"""
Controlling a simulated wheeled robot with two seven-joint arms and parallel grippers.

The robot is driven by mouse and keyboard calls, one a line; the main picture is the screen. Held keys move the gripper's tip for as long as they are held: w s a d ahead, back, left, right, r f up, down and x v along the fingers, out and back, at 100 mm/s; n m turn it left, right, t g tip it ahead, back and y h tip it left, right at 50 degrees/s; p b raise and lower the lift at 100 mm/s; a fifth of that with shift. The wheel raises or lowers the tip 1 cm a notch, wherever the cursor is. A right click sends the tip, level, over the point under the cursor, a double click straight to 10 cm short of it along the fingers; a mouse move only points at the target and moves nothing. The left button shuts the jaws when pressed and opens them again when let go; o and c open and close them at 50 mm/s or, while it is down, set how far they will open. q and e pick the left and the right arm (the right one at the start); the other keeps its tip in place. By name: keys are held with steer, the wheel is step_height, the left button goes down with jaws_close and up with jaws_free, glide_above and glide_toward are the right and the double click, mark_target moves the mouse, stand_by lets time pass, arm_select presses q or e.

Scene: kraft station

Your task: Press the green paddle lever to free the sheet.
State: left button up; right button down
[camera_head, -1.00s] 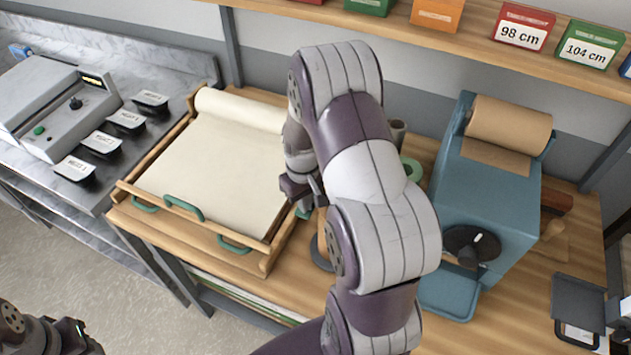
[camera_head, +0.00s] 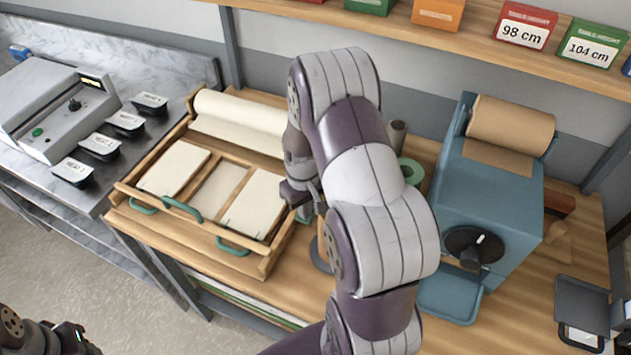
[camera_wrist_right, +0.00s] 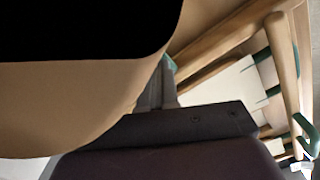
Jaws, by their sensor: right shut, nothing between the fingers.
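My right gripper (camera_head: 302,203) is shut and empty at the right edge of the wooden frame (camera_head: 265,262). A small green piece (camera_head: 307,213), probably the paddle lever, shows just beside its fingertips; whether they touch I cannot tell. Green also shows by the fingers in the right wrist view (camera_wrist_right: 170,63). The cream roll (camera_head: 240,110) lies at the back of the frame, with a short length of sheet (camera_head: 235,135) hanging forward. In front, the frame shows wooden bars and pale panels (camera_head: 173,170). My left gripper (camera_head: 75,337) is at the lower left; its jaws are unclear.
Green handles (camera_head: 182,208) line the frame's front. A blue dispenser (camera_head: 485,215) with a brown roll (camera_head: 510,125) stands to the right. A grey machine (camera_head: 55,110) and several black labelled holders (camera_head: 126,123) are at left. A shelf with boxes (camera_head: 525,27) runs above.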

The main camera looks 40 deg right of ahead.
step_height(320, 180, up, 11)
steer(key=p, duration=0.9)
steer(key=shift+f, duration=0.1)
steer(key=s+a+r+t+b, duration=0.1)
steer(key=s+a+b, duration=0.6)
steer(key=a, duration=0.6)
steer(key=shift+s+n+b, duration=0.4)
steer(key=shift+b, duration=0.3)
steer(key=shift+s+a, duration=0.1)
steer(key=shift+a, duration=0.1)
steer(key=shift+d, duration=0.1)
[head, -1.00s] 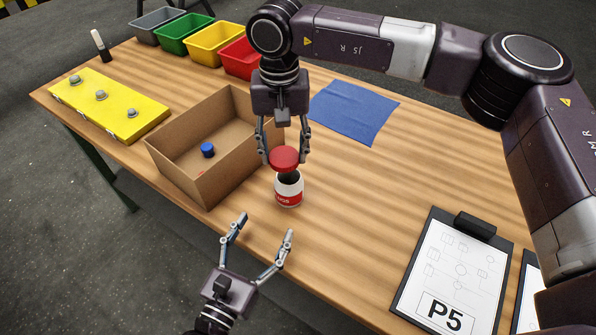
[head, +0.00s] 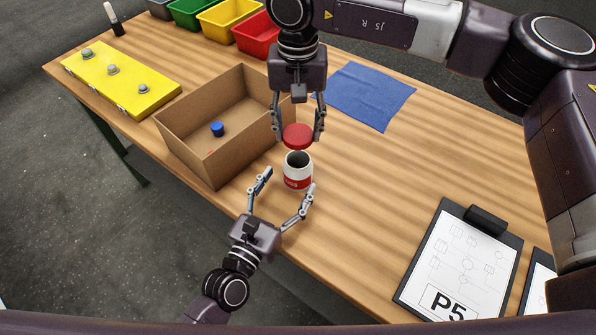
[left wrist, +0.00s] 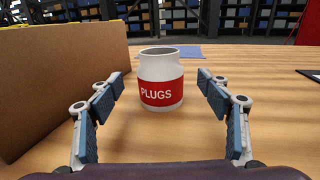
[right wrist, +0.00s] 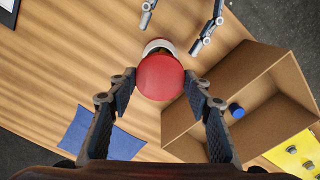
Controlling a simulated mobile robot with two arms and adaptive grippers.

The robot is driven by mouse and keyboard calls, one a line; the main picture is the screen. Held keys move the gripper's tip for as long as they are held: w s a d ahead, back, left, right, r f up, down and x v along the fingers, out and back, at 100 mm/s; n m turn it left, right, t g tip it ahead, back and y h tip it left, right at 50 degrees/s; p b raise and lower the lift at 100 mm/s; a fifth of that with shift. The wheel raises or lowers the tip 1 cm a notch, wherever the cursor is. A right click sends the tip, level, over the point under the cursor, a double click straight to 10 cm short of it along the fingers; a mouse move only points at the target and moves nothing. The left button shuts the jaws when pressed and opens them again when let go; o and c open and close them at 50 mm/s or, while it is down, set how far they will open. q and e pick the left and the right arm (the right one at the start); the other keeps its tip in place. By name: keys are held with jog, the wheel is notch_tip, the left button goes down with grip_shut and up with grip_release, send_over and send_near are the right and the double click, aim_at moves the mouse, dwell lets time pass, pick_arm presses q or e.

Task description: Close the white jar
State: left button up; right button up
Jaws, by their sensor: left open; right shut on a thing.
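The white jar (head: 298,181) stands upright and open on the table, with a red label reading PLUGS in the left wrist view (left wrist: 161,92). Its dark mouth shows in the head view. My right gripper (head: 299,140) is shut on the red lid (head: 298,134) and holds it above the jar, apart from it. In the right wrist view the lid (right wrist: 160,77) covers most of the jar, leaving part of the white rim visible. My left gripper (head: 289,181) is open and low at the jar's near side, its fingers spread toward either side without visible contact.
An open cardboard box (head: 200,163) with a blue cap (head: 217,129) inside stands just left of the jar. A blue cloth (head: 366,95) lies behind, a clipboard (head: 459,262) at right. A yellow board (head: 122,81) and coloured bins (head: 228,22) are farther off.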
"""
**Exercise prompt:** Each line from the top of the material through the line containing "[camera_head, -1.00s]" should be reproduced exactly; please drop any images.

**Answer to the task:**
Controlling a simulated wheeled robot with two seven-joint arms and parallel grippers.

The robot is driven by mouse and keyboard calls, one a line; the main picture is the screen. Held keys move the gripper's tip for as long as they are held: w s a d ahead, back, left, right, r f up, down and x v along the fingers, out and back, at 100 mm/s; n m turn it left, right, t g tip it ahead, back and y h tip it left, right at 50 degrees/s; p b raise and lower the lift at 100 mm/s; a fifth of that with shift. The wheel raises or lowers the tip 1 cm a notch, wherever the cursor is. A right click sends the tip, level, over the point under the cursor, a double click straight to 10 cm short of it along the fingers; a mouse move only points at the target and moves nothing. The left button shuts the jaws when pressed and opens them again when let go; o and c open and close them at 50 mm/s or, while it is down, set how far they will open. q and e pick the left and the right arm (the right one at the start); the other keeps its tip in place. By name: keys are held with steer, the wheel is step_height, the left button goes down with jaws_close and up with jaws_free, glide_above and glide_toward are the right and the double click, mark_target moves the mouse, stand_by lets time pass, arm_select presses q or e.

Scene: kraft station

Your task: Press the green paddle lever to free the sheet.
State: left button up; right button down
[camera_head, -1.00s] 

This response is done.